**EXERCISE MATERIAL:**
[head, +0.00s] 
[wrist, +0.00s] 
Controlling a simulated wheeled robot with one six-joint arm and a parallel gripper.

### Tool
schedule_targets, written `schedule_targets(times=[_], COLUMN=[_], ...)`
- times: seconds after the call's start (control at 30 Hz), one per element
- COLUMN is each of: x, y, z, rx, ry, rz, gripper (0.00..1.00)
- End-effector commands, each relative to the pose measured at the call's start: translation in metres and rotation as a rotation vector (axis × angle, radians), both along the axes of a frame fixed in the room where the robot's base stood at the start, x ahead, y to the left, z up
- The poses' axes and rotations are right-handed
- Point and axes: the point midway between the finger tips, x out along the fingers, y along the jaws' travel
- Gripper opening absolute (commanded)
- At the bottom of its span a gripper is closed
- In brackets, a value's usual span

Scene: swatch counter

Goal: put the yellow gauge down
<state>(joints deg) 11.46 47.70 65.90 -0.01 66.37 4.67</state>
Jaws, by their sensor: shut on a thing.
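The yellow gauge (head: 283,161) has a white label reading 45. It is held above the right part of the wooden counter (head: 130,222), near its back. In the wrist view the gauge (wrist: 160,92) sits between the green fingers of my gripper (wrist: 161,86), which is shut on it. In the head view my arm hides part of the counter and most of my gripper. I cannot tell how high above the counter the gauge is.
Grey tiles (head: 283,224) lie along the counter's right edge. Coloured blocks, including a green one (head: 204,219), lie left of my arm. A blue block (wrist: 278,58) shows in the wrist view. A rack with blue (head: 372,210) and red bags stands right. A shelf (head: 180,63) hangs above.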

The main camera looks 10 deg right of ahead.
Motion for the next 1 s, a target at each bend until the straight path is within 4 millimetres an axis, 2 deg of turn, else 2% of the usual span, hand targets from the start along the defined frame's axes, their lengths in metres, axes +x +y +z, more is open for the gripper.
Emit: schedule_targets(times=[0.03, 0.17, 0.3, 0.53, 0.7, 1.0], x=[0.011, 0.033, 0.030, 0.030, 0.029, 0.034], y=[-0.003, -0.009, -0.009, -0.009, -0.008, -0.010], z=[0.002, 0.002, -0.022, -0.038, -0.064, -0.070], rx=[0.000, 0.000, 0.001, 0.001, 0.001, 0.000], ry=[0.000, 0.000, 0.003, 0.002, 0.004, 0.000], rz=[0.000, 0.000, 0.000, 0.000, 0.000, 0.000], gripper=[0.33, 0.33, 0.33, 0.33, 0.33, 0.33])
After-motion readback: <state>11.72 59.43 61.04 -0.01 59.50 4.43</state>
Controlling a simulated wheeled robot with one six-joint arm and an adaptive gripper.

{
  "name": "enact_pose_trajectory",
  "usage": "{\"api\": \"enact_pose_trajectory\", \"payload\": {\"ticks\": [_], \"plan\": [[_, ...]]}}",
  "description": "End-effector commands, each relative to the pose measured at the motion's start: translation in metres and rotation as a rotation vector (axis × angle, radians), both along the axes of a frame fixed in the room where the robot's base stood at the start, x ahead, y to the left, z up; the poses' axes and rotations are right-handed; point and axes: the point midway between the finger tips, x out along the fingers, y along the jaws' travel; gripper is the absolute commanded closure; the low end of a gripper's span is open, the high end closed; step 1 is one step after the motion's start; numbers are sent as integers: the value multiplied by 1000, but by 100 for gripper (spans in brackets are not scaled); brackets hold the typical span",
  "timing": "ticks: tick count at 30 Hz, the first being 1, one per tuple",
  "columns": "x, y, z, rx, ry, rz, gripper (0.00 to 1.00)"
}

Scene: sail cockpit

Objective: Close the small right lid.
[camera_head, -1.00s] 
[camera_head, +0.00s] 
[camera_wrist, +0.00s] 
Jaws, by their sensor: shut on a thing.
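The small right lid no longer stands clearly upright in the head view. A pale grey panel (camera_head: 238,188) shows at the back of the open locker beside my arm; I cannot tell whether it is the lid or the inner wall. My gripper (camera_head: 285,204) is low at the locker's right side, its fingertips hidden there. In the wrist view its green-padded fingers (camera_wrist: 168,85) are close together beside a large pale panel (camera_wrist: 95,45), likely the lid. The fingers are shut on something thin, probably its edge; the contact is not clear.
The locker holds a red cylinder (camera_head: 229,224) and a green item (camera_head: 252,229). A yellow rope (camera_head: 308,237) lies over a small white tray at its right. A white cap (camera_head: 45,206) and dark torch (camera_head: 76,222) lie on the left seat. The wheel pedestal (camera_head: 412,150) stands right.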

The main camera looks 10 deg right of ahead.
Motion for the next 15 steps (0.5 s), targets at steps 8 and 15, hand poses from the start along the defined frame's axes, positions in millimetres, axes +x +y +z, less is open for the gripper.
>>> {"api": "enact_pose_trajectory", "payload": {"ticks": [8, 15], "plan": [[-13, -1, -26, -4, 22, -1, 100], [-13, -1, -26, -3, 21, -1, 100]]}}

**WHAT NEEDS TO BE DONE:**
Each line from the one holding "- COLUMN is" to the one holding "- The poses'", those two included, is to be transcribed exactly, and no other line.

**ANSWER FOR THE TASK:**
- COLUMN is each of: x, y, z, rx, ry, rz, gripper (0.00..1.00)
- End-effector commands, each relative to the pose measured at the call's start: translation in metres and rotation as a rotation vector (axis × angle, radians), both along the axes of a frame fixed in the room where the robot's base stood at the start, x ahead, y to the left, z up
- The poses' axes and rotations are right-handed

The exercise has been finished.